Um diese Verspätungen zu verringern, hat Hamburgs Erster Bürgermeister Peter Tschentscher (SPD) zusammen mit Bundesverkehrsminister An­dreas Scheuer (CSU) für diesen Freitag zu einem Luftverkehrsgipfel in das Rathaus eingeladen. „Das Ausmaß der Verspätungen ist untragbar geworden. Leidtragende sind vor allem die Passagiere und Anwohner, die vom Lärm verspäteter Flüge am Abend und in der Nacht betroffen sind“, sagte Tschen­tscher dem Abendblatt.

Kommentar: Kampf gegen Verspätungen

Vom Gipfel solle ein Signal ausgehen, dass der Flugverkehr wieder pünktlicher und zuverlässiger werde. Auf der Teilnehmerliste stehen die Airline-Vorsitzenden Spohr (Lufthansa). Thorsten Dirks (Eurowings), die Flughafen-Chefs Stefan Schulte (Frankfurt), Michael Kerkloh (München), Michael Eggenschwiler (Hamburg) sowie Klaus-Dieter Scheurle (Vorsitzender der Geschäftsführung der Deutschen Flugsicherung) und Nordrhein-Westfalens Ministerpräsident Armin Laschet (CDU).

Tschentscher rechnet mit einem Erfolg des Treffens: „Ich erwarte eine Reihe sehr konkreter Ergebnisse und Verabredungen.“ Als Beispiel nannte er ein Preissystem, das unpünktliche Airlines zusätzlich zur Kasse bittet. „Kurzfristig sollte jeder Flughafen seine Start- und Landegebühren so gestalten, dass verspätete Ankünfte und Abflüge für die Airlines spürbar teurer werden.“

Am Helmut-Schmidt-Flughafen gibt es gestaffelte Zuschläge bei Starts und Landungen zwischen 22 und 0 Uhr, Verspätungen am Tag werden aber nicht geahndet. Die Branche ist sich in einem Punkt einig: Der Flugbetrieb muss wieder besser funktionieren – doch die Interessen der einzelnen Gruppierungen sind unterschiedlich.
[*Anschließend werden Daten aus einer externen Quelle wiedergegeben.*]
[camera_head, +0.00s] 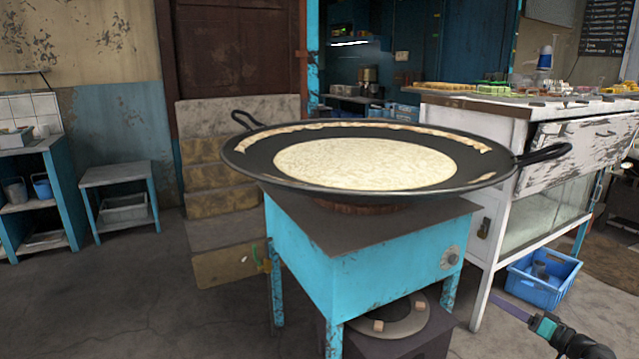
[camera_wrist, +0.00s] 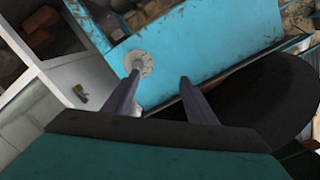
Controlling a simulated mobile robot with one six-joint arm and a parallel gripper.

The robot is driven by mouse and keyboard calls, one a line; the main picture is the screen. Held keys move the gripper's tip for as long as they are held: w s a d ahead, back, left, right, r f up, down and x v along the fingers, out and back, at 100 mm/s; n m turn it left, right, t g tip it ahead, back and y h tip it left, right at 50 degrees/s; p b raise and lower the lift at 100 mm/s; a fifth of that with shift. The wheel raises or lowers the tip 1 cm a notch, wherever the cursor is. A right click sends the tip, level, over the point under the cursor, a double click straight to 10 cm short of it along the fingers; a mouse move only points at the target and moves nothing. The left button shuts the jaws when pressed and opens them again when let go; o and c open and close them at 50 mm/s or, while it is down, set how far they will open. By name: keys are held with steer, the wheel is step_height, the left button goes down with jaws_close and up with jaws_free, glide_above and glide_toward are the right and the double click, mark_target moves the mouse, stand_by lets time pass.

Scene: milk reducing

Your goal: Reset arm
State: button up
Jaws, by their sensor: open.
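My gripper (camera_wrist: 158,85) is open and empty in the wrist view. Its two purple-grey fingers are apart, with the front of the turquoise stove (camera_wrist: 205,45) and its round knob (camera_wrist: 140,63) behind them. In the head view, my gripper (camera_head: 512,308) shows at the lower right, to the right of the stove (camera_head: 330,255) and apart from it. A wide black pan (camera_head: 245,160) rests on the stove with a pale, milky layer (camera_head: 365,163) in its middle and a pale strip along its far rim. The pan's dark edge (camera_wrist: 280,110) shows at the right of the wrist view.
A white counter cabinet (camera_head: 500,215) with food on top stands right of the stove. A blue crate (camera_head: 545,278) sits on the floor near my gripper. Worn steps (camera_head: 215,180) are behind the stove. The floor at left front is clear.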

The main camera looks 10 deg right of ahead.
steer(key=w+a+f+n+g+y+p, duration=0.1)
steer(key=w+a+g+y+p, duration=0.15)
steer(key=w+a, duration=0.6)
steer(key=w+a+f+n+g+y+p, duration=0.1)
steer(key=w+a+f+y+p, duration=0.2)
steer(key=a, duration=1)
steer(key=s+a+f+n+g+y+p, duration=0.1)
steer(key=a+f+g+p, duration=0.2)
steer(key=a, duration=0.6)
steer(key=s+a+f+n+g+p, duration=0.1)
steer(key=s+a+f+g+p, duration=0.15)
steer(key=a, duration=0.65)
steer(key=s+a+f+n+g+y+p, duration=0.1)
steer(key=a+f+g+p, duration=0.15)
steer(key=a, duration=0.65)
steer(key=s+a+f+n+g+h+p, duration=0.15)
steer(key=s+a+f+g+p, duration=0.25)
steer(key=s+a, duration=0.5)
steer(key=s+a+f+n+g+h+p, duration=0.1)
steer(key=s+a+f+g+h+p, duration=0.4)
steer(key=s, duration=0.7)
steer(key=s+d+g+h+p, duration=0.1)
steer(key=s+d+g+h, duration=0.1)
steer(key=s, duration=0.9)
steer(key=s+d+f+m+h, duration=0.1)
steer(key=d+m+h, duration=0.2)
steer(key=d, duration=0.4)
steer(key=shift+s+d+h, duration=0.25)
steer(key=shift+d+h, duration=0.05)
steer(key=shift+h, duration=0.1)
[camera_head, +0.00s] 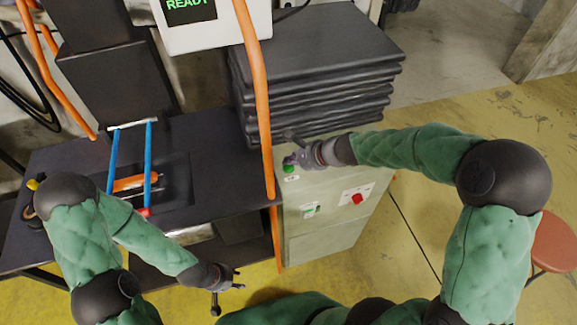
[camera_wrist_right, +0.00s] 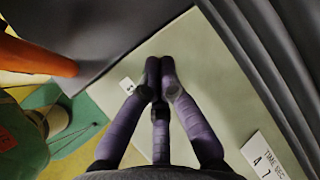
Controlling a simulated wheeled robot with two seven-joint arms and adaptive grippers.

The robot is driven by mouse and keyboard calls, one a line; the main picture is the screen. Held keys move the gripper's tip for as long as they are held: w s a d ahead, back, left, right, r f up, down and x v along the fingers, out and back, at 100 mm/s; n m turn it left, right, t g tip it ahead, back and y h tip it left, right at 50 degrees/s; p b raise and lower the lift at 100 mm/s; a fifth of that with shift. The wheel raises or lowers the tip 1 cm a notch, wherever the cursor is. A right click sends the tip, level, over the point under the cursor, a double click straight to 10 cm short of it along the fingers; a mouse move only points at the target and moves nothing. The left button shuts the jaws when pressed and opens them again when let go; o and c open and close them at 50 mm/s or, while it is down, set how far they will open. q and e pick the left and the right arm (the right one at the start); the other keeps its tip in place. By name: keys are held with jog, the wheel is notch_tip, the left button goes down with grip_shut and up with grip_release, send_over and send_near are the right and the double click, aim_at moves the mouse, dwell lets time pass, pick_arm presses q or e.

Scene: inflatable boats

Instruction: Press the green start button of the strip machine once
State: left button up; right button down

Das Abendblatt fasst die Problemfelder zusammen.


Engpass Fluglotsen:
In Hamburg gaben die Airlines bei jeder dritten Flugbewegung zwischen 23 und 0 Uhr die Flugsicherung als Grund an. Die Tagesrotation war mit 17 Prozent die zweithäufigste Ursache, also wurde zum Beispiel eine Verspätung am Morgen im Laufe des Tages nicht mehr aufgeholt.

Die Überwachung der Flüge ist eine Aufgabe der einzelnen EU-Staaten. Doch viele nationale Flugsicherungen haben Personalengpässe, zudem gibt es zu wenig Kooperationen unter ihnen. Dadurch kommt es zu Staus. Für die Ausbildung der Fluglotsen gibt es Vorgaben aus Brüssel, die aus dem erwarteten Wachstum des Luftverkehrs den Personalbedarf ermitteln. Die Gewerkschaft der Fluglotsen (GdF) hält diese Prognose für zu gering. Der Bundesverband der Deutschen Luftverkehrswirtschaft (BDL) fordert eine stärkere technische Überwachung, eine grenzübergreifende Zusammenarbeit und Ausbildung sowie ein flexibleres Anpassen der Personal- und Ausbildungsplanung – allerdings dauert es bis zu fünf Jahre, bis Fluglotsen selbstständig arbeiten können. Die französischen Fluglotsen sind zudem äußerst streiklustig. Legen sie die Arbeit nieder, geht über Frankreich nichts mehr. Fast alle Flüge zu und vom Hauptreiseziel Spanien weichen dann über Deutschland und Schweiz aus, dort ist der Luftraum aber ohnehin schon sehr eng. Folge: Es kommt zu Verspätungen.

Für die Zukunft schlägt Eurocon­trol Alarm. Wachse der Flugverkehr in Europa wie erwartet um 53 Prozent bis 2040, steige die Zahl der von bis zu zweistündigen Verspätungen betroffenen Fluggäste von heute rund 50.000 auf 470.000 – täglich! Luftfahrtexperte Cord Schellenberg fordert: „Es muss einen einheit­lichen Luftraum in Europa geben.“ Läge die Flugsicherung in einer Hand, gäbe es nur ein technisches System, die Abstimmung wäre leichter.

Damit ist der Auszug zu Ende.